Fondé en 1983 --Unis pour la diversité et l'égalité raciale


Montreal, February 25, 2011 --- In light of its own recent experiences and a growing number of complaints from victims of discrimination who are unfairly treated by public civil rights protection and other agencies, CRARR is setting up an initiative to document the situation.

One recent example includes a Black deaf indigent citizen who appeared before a provincial administrative tribunal that proceeded to hear his case without an interpreter. The man could not understand and follow deliberations between the tribunal and one witness, who was described by the tribunal as his social worker but who was actually not (the man is not even a licensed social worker). The tribunal dismissed his case, stating in its decision that the man was unable to present, “to the satisfaction“ of the tribunal, the merit of the case, without any mention of the absence of means to accommodate his deafness and his inability to follow the hearing.

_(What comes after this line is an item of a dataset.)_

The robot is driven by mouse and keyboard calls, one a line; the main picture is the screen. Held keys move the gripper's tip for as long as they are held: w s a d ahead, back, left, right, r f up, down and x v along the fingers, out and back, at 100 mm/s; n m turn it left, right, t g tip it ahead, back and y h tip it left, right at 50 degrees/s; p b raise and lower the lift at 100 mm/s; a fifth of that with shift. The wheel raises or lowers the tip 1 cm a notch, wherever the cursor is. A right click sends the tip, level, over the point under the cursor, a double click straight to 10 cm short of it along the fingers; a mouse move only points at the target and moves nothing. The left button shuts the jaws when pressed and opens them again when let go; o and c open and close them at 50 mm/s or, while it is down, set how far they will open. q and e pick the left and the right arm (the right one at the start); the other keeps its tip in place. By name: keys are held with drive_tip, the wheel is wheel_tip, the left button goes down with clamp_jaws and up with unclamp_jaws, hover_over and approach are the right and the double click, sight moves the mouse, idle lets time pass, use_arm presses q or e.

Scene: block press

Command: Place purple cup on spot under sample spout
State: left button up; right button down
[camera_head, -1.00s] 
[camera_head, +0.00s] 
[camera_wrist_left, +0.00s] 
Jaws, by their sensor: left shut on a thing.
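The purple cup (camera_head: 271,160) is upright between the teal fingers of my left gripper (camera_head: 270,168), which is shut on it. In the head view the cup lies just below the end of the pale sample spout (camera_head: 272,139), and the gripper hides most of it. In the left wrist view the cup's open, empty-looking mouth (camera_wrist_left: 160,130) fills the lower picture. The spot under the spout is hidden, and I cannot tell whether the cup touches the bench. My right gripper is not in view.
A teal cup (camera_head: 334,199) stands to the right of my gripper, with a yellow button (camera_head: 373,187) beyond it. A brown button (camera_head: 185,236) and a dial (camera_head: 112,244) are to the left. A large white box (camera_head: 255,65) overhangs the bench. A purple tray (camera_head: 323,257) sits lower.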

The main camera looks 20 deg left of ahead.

Another case involves a civil rights agency's investigation into two Arab mothers' complaint of being subject to racial slurs in and unfairly expelled from a department store when they protested. The investigator in charge relied on the store's videotape of the incident, which did not show the security guard physically push one of the women out of the store, to question the entire credibility of the two women and the merit of the complaint (which the law says the agency cannot do).

In reviewing the videotape evidence, however, CRARR noted a total absence of 1 min 27 sec of video footage, with connecting visual sequences missing in three crucial moments. Furthermore, the videotape shows only three camera angles of the incident, yet a visit to the premises reveals the presence of at least 6 cameras in the area that could have recorded the incident, and that the videotape itself lists a total of 16 cameras on that floor. The investigator, however, did not consider necessary to visit the premises to check the number of cameras, to obtain a floor plan, or to have the videotape evidence assessed by an expert, and recommended that the case be dismissed. In rushing to dismiss the complaint and the racial slurs aspect (which is actually the purpose of the complaint), the investigator even committed a glaring error by describing the women as being of Moroccan background, yet the complaint clearly describes them as being Algerian.

The initiative will be announced on March 21, the International Day for the Elimination of Racial Discrimination.